I grew up in a rose garden. Some of my fondest childhood memories are of “Peace” and “Chrysler Imperial” nearly reaching into my bedroom window, and filling my room with fragrance every summer morning. And, yes, I knew the names of those roses as a child, because they were part of my life. What I didn’t know was that “Peace” had just been smuggled out of France before the German occupation in the early 1940s. Our next door neighbors in Detroit (zone 6) had extraordinary rose gardens, as well, and I wandered through those gardens often. I cut the lawn of one of those neighbors (50 cents a week, front and back) and cultivated their rose beds. I remember standing behind their garage on a summer morning, totally mesmerized by an extraordinary, bright-red, fragrant climber on the back fence. I was 10 years old and it was 1950.
Fast forward 35 years to 1985; I’m 45, living in Minneapolis, and back in Detroit visiting my parents. My mom, then 77, leads me into her rose garden one summer morning and says: “Here, Jack, let me show you how to deadhead a rose bush. “Ahhh, sure mom”, thinking, “here’s some useless knowledge”. So, Mom says: “Ok, you just take the spent bloom between your thumb and forefinger and snap it off; watch for where the new growth begins later, and cut it back to that point.” I filed that away in 1985, among all the other seemingly unimportant things my mother told me growing up.
Well, it wasn’t too long after that, when the rose-bug bit (how did my mother know this?). I had been growing vegetables for years, but had never planted a flower, much less a rose. My first one was “Tournament of Roses” and others followed, especially “Peace” and “Chrysler Imperial” and, being an academic, I set out to read everything I could find about growing roses. I collected a personal library of rose books, including some rare, old classics, checked some out of the library, and tried to learn everything I could about roses (after all, I grew up in a rose garden).
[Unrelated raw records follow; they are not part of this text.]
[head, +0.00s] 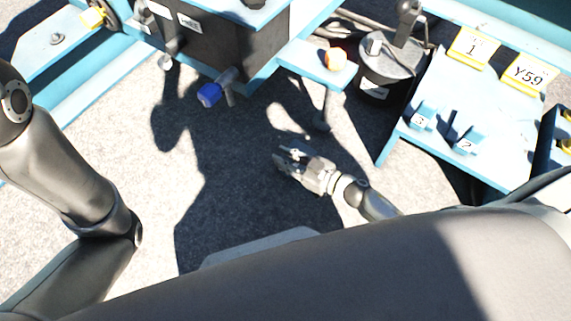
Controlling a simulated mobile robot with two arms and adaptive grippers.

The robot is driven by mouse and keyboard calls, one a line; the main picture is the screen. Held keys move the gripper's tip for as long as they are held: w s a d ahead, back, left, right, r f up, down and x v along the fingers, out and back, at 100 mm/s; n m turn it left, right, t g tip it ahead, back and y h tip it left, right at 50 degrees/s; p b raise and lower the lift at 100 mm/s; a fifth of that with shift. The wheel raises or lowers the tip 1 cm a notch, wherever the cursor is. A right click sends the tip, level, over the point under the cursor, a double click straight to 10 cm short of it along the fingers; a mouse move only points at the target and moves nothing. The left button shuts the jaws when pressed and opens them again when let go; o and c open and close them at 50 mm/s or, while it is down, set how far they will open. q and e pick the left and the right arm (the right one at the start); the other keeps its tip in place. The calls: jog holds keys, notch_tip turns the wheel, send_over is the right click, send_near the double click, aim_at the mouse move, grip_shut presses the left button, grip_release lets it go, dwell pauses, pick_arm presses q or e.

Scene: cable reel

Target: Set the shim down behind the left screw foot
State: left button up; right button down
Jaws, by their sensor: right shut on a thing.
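My right gripper (290,158) is low over the ground in the middle of the head view, in the shadow of the blue frame. It is shut on a small thing at its fingertips, taken to be the shim, too small here to make out its shape. A slim screw foot (322,118) reaches down below the blue bracket, above and to the right of the gripper and apart from it. A grey round-ended part (165,62) hangs under the frame at upper left; I cannot tell whether it is the left screw foot. My left gripper is out of view.
A black box (225,45) with a blue-capped valve (209,94) is on the blue frame above. An orange ball (335,58) sits on the bracket. At right, a blue table (435,85) carries numbered blocks and yellow-edged labels. The grey ground around the gripper is mostly clear.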

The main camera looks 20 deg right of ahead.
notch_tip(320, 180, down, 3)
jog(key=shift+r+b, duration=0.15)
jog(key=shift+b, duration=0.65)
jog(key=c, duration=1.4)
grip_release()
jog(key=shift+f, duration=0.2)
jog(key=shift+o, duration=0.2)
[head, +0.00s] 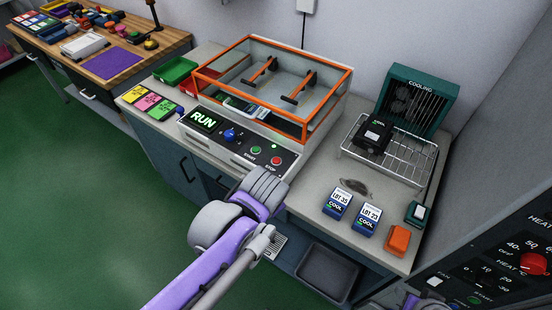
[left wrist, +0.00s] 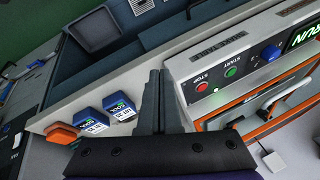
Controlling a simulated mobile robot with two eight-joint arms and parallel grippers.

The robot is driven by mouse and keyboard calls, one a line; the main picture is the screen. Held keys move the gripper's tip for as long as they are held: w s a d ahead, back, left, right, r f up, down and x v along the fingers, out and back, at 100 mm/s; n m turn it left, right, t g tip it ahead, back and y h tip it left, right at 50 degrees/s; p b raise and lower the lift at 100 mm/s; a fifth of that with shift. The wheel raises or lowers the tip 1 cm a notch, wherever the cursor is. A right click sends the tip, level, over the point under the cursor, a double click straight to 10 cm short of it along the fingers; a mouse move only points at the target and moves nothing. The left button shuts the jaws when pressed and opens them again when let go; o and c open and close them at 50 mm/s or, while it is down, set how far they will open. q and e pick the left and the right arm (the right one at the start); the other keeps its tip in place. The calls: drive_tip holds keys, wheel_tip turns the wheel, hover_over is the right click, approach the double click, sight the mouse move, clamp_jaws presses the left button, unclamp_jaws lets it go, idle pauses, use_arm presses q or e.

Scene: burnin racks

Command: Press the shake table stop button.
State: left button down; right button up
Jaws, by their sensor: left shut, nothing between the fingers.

Then I joined the American Rose Society so I could start reading “American Rose”, which I have done religiously for many years.
What I found out about deadheading from all this study was that my mom (who was descended from multiple generations of European agrarians) had to be wrong about deadheading. What all the new rose books said was: “Cut the dead flower off the flower stalk just below the first true leaves”; or “Cut the stem at a 45 degree angle, ¼ inch above the first set of leaves having five leaflets…. The dormant bud in the leaf axil will be stimulated to grow into a new shoot that will produce a flower within six weeks” (in other words, half the summer!). And that’s what I did for years.
Fast forward another 20 years or so, and I discovered an article about deadheading in an issue of “American Rose”, which contended that the prescribed method of cutting to the first five-leaflet stem destroys much of the hard-won growth of the rose over a growing season. Instead, the author called for the straightforward method of simply popping off the spent bloom between one’s thumb and forefinger and subsequently watching to find the point at which new growth would begin. OMG… That’s what my mother told me!
So, I gave it a try and have been doing it ever since. Here’s the trick: Begin by simply popping off the spent bloom between your thumb and forefinger. There’s a little swelling below most blooms at that point, which snaps off very easily. You can feel it when you grasp below the spent bloom with your fingers. This leaves a stem sticking up which begins to wither in a few days. As you pass through the garden over the next week or so, you will see where new growth is beginning and you simply cut back the stem to that point with your garden scissors. So, it’s a two step process that you finalize as you deadhead the next week’s spent blooms. You can shortcut this method to a one step process (which I often do) by using your garden scissors to cut the stem back to a logical growth point the first time through, typically at the first three-leaflet set. But this varies for each type of rose and you can use your own judgment as to where the best growth is beginning. For example, it doesn’t work the same for clusters of flowers on floribundas and shrubs, where you will want to cut off the whole spent cluster. But, following this precedent, don’t cut back too far and you’ll get better and quicker growth for the next cluster.
What’s very interesting is that my old classics on roses: “How to Grow Roses” by McFarland and Pyle, copyright 1937, and “Hennessey on Roses” by Roy Hennessey, copyright 1942, say nothing about deadheading. However, in his section on pruning, Roy Hennessey says: “Why sacrifice or greatly weaken your rose bush…when if you treat it with consideration it will thrive, increase in size and be able to give you finest blooms for years to come…. How far down do you prune an apple tree to get the best apples? The more foliage you have working on the first crop of bloom, the better the results for the rest of the season.”
When you use this little deadheading trick, what’s most noticeable is how much quicker your roses grow and how many more blooms you have over a full season. Try it, experiment with it, and you will come to understand and like it. Moral of this story? Sometimes the old ways are the best ways. And always do what your mother told you (especially if she grew beautiful roses)!